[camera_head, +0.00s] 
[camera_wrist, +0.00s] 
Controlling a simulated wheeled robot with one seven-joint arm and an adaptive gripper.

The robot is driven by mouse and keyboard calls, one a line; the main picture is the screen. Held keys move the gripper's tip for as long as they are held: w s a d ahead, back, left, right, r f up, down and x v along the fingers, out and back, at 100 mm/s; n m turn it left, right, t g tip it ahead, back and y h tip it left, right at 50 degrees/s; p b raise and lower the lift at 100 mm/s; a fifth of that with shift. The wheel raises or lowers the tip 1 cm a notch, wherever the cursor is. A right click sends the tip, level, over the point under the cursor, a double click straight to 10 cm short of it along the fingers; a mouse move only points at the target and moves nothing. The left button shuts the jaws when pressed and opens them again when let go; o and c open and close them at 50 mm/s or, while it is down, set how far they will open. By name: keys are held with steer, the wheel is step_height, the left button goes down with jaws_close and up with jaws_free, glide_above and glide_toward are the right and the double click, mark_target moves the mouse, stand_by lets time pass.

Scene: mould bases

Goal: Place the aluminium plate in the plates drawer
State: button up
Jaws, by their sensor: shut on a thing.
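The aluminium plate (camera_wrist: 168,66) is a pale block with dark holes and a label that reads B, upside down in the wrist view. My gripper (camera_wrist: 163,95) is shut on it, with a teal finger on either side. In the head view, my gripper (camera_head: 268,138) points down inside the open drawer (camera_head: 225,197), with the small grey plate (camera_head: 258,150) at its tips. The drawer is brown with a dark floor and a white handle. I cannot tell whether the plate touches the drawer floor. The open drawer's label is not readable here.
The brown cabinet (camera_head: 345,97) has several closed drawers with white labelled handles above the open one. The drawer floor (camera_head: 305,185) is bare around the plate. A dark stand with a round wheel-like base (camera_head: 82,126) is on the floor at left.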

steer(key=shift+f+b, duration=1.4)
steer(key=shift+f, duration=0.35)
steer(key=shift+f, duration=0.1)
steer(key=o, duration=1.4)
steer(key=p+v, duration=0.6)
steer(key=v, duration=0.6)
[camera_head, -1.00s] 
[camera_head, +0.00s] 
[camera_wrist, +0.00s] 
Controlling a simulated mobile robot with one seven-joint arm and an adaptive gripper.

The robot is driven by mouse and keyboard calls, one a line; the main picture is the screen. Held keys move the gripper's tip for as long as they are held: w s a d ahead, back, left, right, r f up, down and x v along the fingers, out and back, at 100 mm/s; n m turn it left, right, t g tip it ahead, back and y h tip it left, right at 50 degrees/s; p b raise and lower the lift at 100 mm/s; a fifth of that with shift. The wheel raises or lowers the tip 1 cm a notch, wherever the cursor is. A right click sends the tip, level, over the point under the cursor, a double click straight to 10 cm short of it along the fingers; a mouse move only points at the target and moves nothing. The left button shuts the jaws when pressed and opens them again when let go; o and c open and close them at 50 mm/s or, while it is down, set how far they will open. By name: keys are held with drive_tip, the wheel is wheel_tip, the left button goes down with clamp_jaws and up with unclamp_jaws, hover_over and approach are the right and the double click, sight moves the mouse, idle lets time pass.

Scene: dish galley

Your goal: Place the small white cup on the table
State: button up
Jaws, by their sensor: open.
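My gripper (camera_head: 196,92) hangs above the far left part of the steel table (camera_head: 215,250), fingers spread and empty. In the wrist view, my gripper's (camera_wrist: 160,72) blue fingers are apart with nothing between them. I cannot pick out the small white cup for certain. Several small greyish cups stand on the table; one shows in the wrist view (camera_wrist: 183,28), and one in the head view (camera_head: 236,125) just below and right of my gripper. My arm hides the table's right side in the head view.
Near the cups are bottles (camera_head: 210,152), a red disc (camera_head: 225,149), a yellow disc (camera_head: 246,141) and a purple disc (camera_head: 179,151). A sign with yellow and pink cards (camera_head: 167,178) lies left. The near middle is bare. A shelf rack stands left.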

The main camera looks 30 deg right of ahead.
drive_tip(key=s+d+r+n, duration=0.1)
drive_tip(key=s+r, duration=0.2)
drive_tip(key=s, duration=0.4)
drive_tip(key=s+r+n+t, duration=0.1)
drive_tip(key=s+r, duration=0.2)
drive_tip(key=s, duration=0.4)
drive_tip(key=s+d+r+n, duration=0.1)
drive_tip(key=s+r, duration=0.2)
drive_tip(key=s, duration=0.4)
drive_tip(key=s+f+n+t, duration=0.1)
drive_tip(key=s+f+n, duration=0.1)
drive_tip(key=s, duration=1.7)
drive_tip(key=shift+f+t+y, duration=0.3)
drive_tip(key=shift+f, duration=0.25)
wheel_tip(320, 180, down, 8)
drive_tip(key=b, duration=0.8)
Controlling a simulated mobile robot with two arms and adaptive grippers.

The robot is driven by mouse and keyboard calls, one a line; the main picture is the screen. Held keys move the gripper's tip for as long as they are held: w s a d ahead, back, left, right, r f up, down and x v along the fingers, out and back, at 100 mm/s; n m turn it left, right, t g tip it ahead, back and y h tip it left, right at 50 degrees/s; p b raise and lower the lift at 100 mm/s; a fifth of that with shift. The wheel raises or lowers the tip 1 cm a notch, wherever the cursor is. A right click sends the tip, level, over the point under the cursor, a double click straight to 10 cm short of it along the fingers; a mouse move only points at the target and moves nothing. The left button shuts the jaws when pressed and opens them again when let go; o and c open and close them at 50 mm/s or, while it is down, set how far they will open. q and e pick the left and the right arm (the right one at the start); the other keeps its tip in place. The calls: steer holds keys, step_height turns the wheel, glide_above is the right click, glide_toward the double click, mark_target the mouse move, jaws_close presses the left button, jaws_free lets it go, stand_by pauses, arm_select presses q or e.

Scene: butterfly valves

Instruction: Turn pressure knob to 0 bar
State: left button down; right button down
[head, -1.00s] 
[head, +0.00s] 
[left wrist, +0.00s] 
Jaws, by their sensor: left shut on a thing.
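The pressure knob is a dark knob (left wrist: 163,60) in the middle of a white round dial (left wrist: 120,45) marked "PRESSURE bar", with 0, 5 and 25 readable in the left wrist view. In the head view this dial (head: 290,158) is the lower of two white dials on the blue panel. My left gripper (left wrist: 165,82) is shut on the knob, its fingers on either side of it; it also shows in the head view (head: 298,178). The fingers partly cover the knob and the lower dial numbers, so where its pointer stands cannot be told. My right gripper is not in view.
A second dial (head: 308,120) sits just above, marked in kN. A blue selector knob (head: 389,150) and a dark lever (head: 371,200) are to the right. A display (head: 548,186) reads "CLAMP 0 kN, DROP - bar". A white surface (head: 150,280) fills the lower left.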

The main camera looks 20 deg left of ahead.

** Problem requirements **
Give the listing above again, word for word.

** Task answer **
[camera_head, +0.00s] 
[camera_wrist, +0.00s] 
Controlling a simulated wheeled robot with one seven-joint arm and an adaptive gripper.

The robot is driven by mouse and keyboard calls, one a line; the main picture is the screen. Held keys move the gripper's tip for as long as they are held: w s a d ahead, back, left, right, r f up, down and x v along the fingers, out and back, at 100 mm/s; n m turn it left, right, t g tip it ahead, back and y h tip it left, right at 50 degrees/s; p b raise and lower the lift at 100 mm/s; a fifth of that with shift. The wheel raises or lowers the tip 1 cm a notch, wherever the cursor is. A right click sends the tip, level, over the point under the cursor, a double click straight to 10 cm short of it along the fingers; a mouse move only points at the target and moves nothing. The left button shuts the jaws when pressed and opens them again when let go; o and c open and close them at 50 mm/s or, while it is down, set how far they will open. By name: keys are held with steer, the wheel is step_height, the left button goes down with jaws_close and up with jaws_free, glide_above and glide_toward are the right and the double click, mark_target moves the mouse, stand_by lets time pass.

Scene: mould bases

Goal: Place the aluminium plate in the plates drawer
State: button up
Jaws, by their sensor: shut on a thing.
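The aluminium plate (camera_wrist: 168,66) is a pale block with dark holes and a label that reads B, upside down in the wrist view. My gripper (camera_wrist: 163,95) is shut on it, with a teal finger on either side. In the head view, my gripper (camera_head: 268,138) points down inside the open drawer (camera_head: 225,197), with the small grey plate (camera_head: 258,150) at its tips. The drawer is brown with a dark floor and a white handle. I cannot tell whether the plate touches the drawer floor. The open drawer's label is not readable here.
The brown cabinet (camera_head: 345,97) has several closed drawers with white labelled handles above the open one. The drawer floor (camera_head: 305,185) is bare around the plate. A dark stand with a round wheel-like base (camera_head: 82,126) is on the floor at left.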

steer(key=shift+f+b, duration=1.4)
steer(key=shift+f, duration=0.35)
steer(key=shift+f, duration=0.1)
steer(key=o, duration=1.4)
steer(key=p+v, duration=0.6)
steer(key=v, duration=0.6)
[camera_head, -1.00s] 
[camera_head, +0.00s] 
[camera_wrist, +0.00s] 
Controlling a simulated mobile robot with one seven-joint arm and an adaptive gripper.

The robot is driven by mouse and keyboard calls, one a line; the main picture is the screen. Held keys move the gripper's tip for as long as they are held: w s a d ahead, back, left, right, r f up, down and x v along the fingers, out and back, at 100 mm/s; n m turn it left, right, t g tip it ahead, back and y h tip it left, right at 50 degrees/s; p b raise and lower the lift at 100 mm/s; a fifth of that with shift. The wheel raises or lowers the tip 1 cm a notch, wherever the cursor is. A right click sends the tip, level, over the point under the cursor, a double click straight to 10 cm short of it along the fingers; a mouse move only points at the target and moves nothing. The left button shuts the jaws when pressed and opens them again when let go; o and c open and close them at 50 mm/s or, while it is down, set how far they will open. By name: keys are held with drive_tip, the wheel is wheel_tip, the left button goes down with clamp_jaws and up with unclamp_jaws, hover_over and approach are the right and the double click, sight moves the mouse, idle lets time pass.

Scene: dish galley

Your goal: Place the small white cup on the table
State: button up
Jaws, by their sensor: open.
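My gripper (camera_head: 196,92) hangs above the far left part of the steel table (camera_head: 215,250), fingers spread and empty. In the wrist view, my gripper's (camera_wrist: 160,72) blue fingers are apart with nothing between them. I cannot pick out the small white cup for certain. Several small greyish cups stand on the table; one shows in the wrist view (camera_wrist: 183,28), and one in the head view (camera_head: 236,125) just below and right of my gripper. My arm hides the table's right side in the head view.
Near the cups are bottles (camera_head: 210,152), a red disc (camera_head: 225,149), a yellow disc (camera_head: 246,141) and a purple disc (camera_head: 179,151). A sign with yellow and pink cards (camera_head: 167,178) lies left. The near middle is bare. A shelf rack stands left.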

The main camera looks 30 deg right of ahead.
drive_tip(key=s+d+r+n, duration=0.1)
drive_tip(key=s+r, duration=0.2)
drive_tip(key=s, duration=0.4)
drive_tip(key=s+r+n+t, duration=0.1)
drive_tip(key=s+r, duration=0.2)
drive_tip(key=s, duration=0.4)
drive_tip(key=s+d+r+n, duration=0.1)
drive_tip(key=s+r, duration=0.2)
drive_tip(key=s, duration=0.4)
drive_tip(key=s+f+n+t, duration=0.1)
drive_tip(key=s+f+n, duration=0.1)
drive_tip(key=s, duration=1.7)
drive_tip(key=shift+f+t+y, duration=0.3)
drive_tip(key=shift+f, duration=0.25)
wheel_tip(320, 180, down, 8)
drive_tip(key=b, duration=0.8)
Controlling a simulated mobile robot with two arms and adaptive grippers.

The robot is driven by mouse and keyboard calls, one a line; the main picture is the screen. Held keys move the gripper's tip for as long as they are held: w s a d ahead, back, left, right, r f up, down and x v along the fingers, out and back, at 100 mm/s; n m turn it left, right, t g tip it ahead, back and y h tip it left, right at 50 degrees/s; p b raise and lower the lift at 100 mm/s; a fifth of that with shift. The wheel raises or lowers the tip 1 cm a notch, wherever the cursor is. A right click sends the tip, level, over the point under the cursor, a double click straight to 10 cm short of it along the fingers; a mouse move only points at the target and moves nothing. The left button shuts the jaws when pressed and opens them again when let go; o and c open and close them at 50 mm/s or, while it is down, set how far they will open. q and e pick the left and the right arm (the right one at the start); the other keeps its tip in place. The calls: steer holds keys, step_height turns the wheel, glide_above is the right click, glide_toward the double click, mark_target the mouse move, jaws_close presses the left button, jaws_free lets it go, stand_by pauses, arm_select presses q or e.

Scene: butterfly valves

Instruction: Turn pressure knob to 0 bar
State: left button down; right button down
[head, -1.00s] 
[head, +0.00s] 
[left wrist, +0.00s] 
Jaws, by their sensor: left shut on a thing.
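The pressure knob is a dark knob (left wrist: 163,60) in the middle of a white round dial (left wrist: 120,45) marked "PRESSURE bar", with 0, 5 and 25 readable in the left wrist view. In the head view this dial (head: 290,158) is the lower of two white dials on the blue panel. My left gripper (left wrist: 165,82) is shut on the knob, its fingers on either side of it; it also shows in the head view (head: 298,178). The fingers partly cover the knob and the lower dial numbers, so where its pointer stands cannot be told. My right gripper is not in view.
A second dial (head: 308,120) sits just above, marked in kN. A blue selector knob (head: 389,150) and a dark lever (head: 371,200) are to the right. A display (head: 548,186) reads "CLAMP 0 kN, DROP - bar". A white surface (head: 150,280) fills the lower left.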

The main camera looks 20 deg left of ahead.

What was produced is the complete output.